/---
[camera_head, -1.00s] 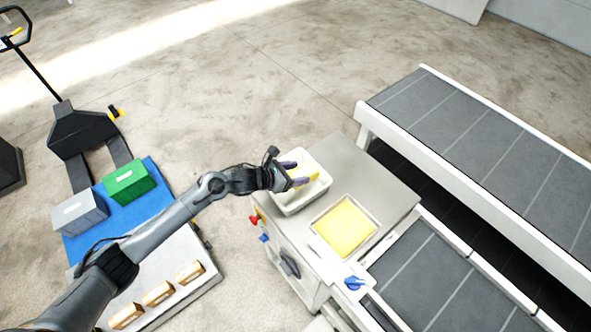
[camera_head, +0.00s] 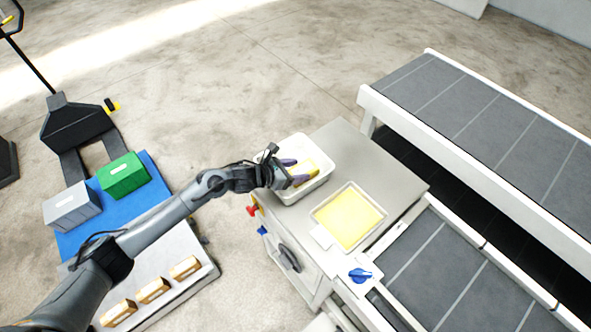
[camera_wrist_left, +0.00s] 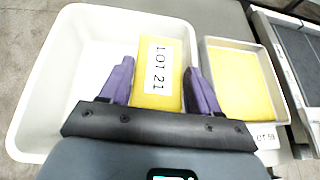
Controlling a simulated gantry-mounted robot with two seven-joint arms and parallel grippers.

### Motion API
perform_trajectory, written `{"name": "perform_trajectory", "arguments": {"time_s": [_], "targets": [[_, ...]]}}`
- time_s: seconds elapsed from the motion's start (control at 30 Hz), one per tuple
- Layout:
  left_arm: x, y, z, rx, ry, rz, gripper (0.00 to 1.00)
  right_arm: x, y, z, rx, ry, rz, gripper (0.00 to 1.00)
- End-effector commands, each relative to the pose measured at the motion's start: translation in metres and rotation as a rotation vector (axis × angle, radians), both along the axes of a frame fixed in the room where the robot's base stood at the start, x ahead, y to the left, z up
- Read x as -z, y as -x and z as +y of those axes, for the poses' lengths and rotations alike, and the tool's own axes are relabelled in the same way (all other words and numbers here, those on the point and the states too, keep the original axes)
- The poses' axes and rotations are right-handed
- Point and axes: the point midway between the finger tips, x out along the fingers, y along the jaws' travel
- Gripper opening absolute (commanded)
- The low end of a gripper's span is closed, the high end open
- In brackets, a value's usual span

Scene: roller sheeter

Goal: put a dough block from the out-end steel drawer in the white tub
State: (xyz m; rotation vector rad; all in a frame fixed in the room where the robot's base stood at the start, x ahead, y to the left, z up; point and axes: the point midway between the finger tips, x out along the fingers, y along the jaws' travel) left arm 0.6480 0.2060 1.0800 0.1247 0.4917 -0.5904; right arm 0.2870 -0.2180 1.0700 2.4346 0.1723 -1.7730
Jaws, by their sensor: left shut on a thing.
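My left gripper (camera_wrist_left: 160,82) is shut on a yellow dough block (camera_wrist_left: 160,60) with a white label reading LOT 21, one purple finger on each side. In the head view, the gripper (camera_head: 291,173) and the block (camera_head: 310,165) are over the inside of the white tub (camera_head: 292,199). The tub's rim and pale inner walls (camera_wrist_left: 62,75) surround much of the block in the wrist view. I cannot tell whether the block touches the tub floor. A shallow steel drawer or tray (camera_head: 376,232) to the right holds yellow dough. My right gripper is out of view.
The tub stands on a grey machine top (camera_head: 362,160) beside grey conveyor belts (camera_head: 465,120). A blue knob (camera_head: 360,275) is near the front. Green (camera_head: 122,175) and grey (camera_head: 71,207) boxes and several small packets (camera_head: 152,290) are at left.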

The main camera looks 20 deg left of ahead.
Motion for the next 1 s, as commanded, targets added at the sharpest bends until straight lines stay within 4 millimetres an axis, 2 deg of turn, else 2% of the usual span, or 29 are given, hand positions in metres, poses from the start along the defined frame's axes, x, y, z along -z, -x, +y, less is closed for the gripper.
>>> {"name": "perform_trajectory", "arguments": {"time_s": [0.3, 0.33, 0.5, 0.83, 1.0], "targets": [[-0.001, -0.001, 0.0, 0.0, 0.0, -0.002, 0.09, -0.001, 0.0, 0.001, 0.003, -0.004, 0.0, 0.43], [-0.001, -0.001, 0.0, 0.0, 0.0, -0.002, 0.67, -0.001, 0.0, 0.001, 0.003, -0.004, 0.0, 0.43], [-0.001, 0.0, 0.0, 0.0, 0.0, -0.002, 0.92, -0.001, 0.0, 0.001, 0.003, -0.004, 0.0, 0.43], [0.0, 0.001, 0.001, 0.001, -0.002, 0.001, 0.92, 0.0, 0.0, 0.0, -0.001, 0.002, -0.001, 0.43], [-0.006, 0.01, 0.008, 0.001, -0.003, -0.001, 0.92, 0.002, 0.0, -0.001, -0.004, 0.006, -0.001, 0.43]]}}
\---
Copy the listing word for word, excluding its pictures.

[camera_head, -1.00s] 
[camera_head, +0.00s] 
[camera_wrist_left, +0.00s] 
Controlling a simulated gantry-mounted robot with two seven-joint arms and parallel grippers.

### Motion API
perform_trajectory, written `{"name": "perform_trajectory", "arguments": {"time_s": [_], "targets": [[_, ...]]}}`
- time_s: seconds elapsed from the motion's start (control at 30 Hz), one per tuple
- Layout:
  left_arm: x, y, z, rx, ry, rz, gripper (0.00 to 1.00)
  right_arm: x, y, z, rx, ry, rz, gripper (0.00 to 1.00)
- End-effector commands, each relative to the pose measured at the motion's start: translation in metres and rotation as a rotation vector (axis × angle, radians), both along the axes of a frame fixed in the room where the robot's base stood at the start, x ahead, y to the left, z up
- Read x as -z, y as -x and z as +y of those axes, for the poses' lengths and rotations alike, and the tool's own axes are relabelled in the same way (all other words and numbers here, those on the point and the states too, keep the original axes)
- The poses' axes and rotations are right-handed
- Point and axes: the point midway between the finger tips, x out along the fingers, y along the jaws' travel
- Gripper opening absolute (commanded)
- The low end of a gripper's span is closed, the high end open
- In brackets, a value's usual span

Scene: roller sheeter

Goal: put a dough block from the out-end steel drawer in the white tub
State: (xyz m; rotation vector rad; all in a frame fixed in the room where the robot's base stood at the start, x ahead, y to the left, z up; point and axes: the point midway between the finger tips, x out along the fingers, y along the jaws' travel) left arm 0.6480 0.2060 1.0800 0.1247 0.4917 -0.5904; right arm 0.2870 -0.2180 1.0700 2.4346 0.1723 -1.7730
Jaws, by their sensor: left shut on a thing.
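My left gripper (camera_wrist_left: 160,82) is shut on a yellow dough block (camera_wrist_left: 160,60) with a white label reading LOT 21, one purple finger on each side. In the head view, the gripper (camera_head: 291,173) and the block (camera_head: 310,165) are over the inside of the white tub (camera_head: 292,199). The tub's rim and pale inner walls (camera_wrist_left: 62,75) surround much of the block in the wrist view. I cannot tell whether the block touches the tub floor. A shallow steel drawer or tray (camera_head: 376,232) to the right holds yellow dough. My right gripper is out of view.
The tub stands on a grey machine top (camera_head: 362,160) beside grey conveyor belts (camera_head: 465,120). A blue knob (camera_head: 360,275) is near the front. Green (camera_head: 122,175) and grey (camera_head: 71,207) boxes and several small packets (camera_head: 152,290) are at left.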

The main camera looks 20 deg left of ahead.
Motion for the next 1 s, as commanded, targets added at the sharpest bends until straight lines stay within 4 millimetres an axis, 2 deg of turn, else 2% of the usual span, or 29 are given, hand positions in metres, poses from the start along the defined frame's axes, x, y, z along -z, -x, +y, less is closed for the gripper.
>>> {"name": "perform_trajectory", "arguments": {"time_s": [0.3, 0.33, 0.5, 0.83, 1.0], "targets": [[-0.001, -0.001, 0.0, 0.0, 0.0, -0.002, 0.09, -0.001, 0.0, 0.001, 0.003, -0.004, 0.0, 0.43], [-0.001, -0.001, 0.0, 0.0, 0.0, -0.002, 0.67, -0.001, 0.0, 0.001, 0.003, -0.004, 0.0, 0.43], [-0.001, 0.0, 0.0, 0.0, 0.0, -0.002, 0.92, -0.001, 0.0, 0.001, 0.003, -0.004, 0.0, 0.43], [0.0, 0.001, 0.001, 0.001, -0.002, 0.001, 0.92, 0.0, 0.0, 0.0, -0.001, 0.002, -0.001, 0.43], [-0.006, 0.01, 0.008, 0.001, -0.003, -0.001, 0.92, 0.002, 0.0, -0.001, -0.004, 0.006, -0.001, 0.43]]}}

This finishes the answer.